Peach tree swords appear during combat and make victory an absolute doddle.

This DLC is thin all over. Fulfilling secondary objectives grants you costumes which offer no gameplay benefit and a couple of vehicles, but since none of the missions require fast cars it's a fairly useless gift. Nor does Nightmare in North Point offer much to take back with you. Your reward for battling through these limited scrums is a Jiang Shi hat that you can equip in the main story mode. It offers absolutely no benefits and leaves you wondering why you bothered.

There's nothing wrong with a gameplay experience that lasts only a few hours, of course. The problem with Nightmare in North Point is that it's over before anything has really happened. You run through a couple of fetch quests, fight a couple of reanimated sub-bosses, then head off to the showdown with Smiley Cat. He's no harder to defeat than any of the other enemies, and the conclusion is little more than a narrative shrug.

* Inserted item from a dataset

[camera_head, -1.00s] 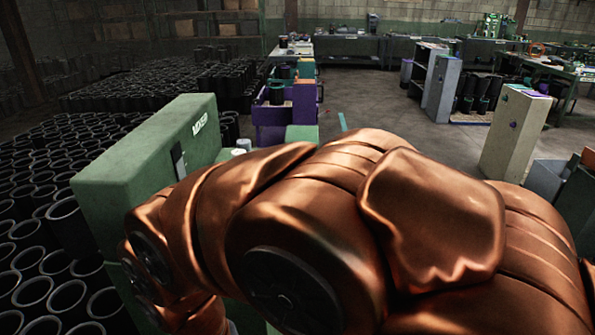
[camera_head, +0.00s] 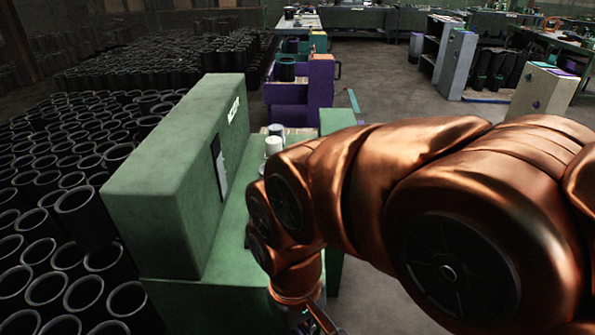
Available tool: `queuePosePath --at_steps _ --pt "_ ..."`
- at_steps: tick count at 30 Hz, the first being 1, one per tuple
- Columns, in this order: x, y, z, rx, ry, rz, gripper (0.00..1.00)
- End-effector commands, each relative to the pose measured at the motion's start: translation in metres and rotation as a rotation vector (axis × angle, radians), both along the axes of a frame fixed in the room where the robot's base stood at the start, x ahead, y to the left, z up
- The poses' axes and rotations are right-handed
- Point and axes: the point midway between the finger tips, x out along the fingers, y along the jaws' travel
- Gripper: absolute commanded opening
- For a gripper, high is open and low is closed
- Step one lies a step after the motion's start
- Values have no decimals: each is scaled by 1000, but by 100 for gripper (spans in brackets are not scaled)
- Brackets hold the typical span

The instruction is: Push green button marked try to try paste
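A green machine cabinet (camera_head: 165,185) stands left of centre, with a green bench surface (camera_head: 225,265) at its foot. A dark and pale panel (camera_head: 219,165) is on its right-facing side, with a small white label (camera_head: 233,109) near the top. I cannot make out a green button marked try; the panel is seen too steeply. My copper-coloured arm crosses the right half and bends down over the bench. Only a small part of my gripper (camera_head: 318,322) shows at the bottom edge, to the right of the cabinet. Its fingertips are cut off, so its opening is unclear.
White cups or jars (camera_head: 273,145) stand on the bench behind my arm. Many black rubber sleeves (camera_head: 90,215) fill the floor at left. A purple cart (camera_head: 300,98) stands behind the bench. Open grey floor (camera_head: 390,95) lies beyond my arm, with a beige cabinet (camera_head: 541,92) at right.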

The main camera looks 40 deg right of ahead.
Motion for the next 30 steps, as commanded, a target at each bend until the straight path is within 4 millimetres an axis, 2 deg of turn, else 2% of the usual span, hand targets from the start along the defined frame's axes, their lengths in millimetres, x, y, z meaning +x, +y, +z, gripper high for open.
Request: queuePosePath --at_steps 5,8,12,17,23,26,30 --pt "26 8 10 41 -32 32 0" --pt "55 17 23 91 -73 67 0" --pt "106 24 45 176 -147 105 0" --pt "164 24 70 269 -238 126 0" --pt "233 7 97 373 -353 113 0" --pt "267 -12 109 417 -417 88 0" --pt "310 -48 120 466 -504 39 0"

There's the bare bones of a really interesting story here, using cultural myths that are underexposed in the West. The idea of honouring the dead, even for gangsters, and the Taoist understanding of the afterlife, should all have combined to create an offshoot that offers clever new perspectives on the main story - just as Read Dead Redemption's Undead Nightmare took the thematic death of the frontier and made it literal.

Instead you get less than two hours of gameplay consisting of a few repetitive fights, and all you get to show for it is a new hat. Hardly worth getting out of bed for, let alone rising from the grave.